PS: Zed, magstep3 in TeX, please, I need glasses as it is.

Is it possible that there are degrees of code writing?

I publish my humble Web site using some bash scripts I hacked up to generate pages from markdown text then to generate the index and lftp the lot up to my Web server space. That is coding, but it is not software engineering or industrial strength. The system probably only makes sense to me.

I bodge together R scripts that produce interactive 2d plots I can use in maths teaching. Again not engineering but useful.

I'd like to be able to hack up some small apps for Ubuntu, just silly front ends for things. The 'developer story' as Shuttleworth puts it is not too far ahead yet, so I'll have to get my head around Python/Glade. I'm reading my way through the Pyroom code and scratching my head a lot.
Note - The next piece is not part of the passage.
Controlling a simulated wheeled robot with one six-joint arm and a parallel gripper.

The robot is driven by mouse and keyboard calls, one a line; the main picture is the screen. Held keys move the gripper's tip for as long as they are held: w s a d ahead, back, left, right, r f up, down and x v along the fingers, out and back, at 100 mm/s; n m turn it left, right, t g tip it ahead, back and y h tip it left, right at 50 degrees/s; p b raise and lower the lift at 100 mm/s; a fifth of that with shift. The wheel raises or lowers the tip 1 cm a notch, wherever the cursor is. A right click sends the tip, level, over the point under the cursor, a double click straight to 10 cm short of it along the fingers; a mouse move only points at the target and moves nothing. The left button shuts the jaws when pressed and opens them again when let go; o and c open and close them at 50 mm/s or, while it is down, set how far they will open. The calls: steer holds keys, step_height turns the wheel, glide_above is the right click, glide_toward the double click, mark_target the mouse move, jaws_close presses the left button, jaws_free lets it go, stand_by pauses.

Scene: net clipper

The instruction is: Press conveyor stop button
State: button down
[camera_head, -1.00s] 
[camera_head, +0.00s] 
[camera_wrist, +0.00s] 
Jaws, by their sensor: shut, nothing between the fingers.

I think that is getting closer to trade school coding but I'm no credible threat to a proper coder and have no intention of being.

Does HN collectively think there is a valid space for end user coding as in the BASIC days? If you want to get philosophical, is there space for bricollage as well as architecture?

2 comments

Professional programming's only been around for 2-3 generations. I don't think there's any hard evidence for the skills being limited to a particular domain - rather the opposite, we keep discovering new things to apply code to.

It used to be that programming was seen just as "large scale number crunching" and even top people in the computer industry didn't see greater application(e.g. the "only 5 computers in the world" quote often attributed to Tom Watson). We've progressed quite a ways from that point, and nowadays I think we've reached an era where no programmer can be expected to know all the programming knowledge that exists. There are too many different domains and specialties.

And that, in turn, means that as a society we need yet more programmers to cover all possibilities and make more discoveries. I think "skill" is very tangential to the discussion, because one of the domains that has ample room to progress is language design and engineering techniques.

When people online toss around phrases like "best practice" and "professional-grade" you can take it with a grain of salt - most code barely works, we don't actually know how to do it right, and we spend most of our time on concerns that are bikeshedding, not order-of-magnitude productivity enhancers. We're still catching up with some ideas from the 70s about how to build software.

Instead just be "humble yet courageous." If you don't know if it's right, marshal all your available defenses - source control, backups, comments, references, IRC channels etc. - and then go try it. It's an experiment, and it probably won't take long to figure out if it has problems.

Quality programming is an extremely broad range, yes. It's not really sufficient to say there are degrees: some forms of excellent quality are completely orthogonal and just can't be properly compared to each other.

And yes, there is definitely a valid space for end user coding. The key is mostly in remembering that an end user cannot and should not be expected to produce something competent, or even palatable.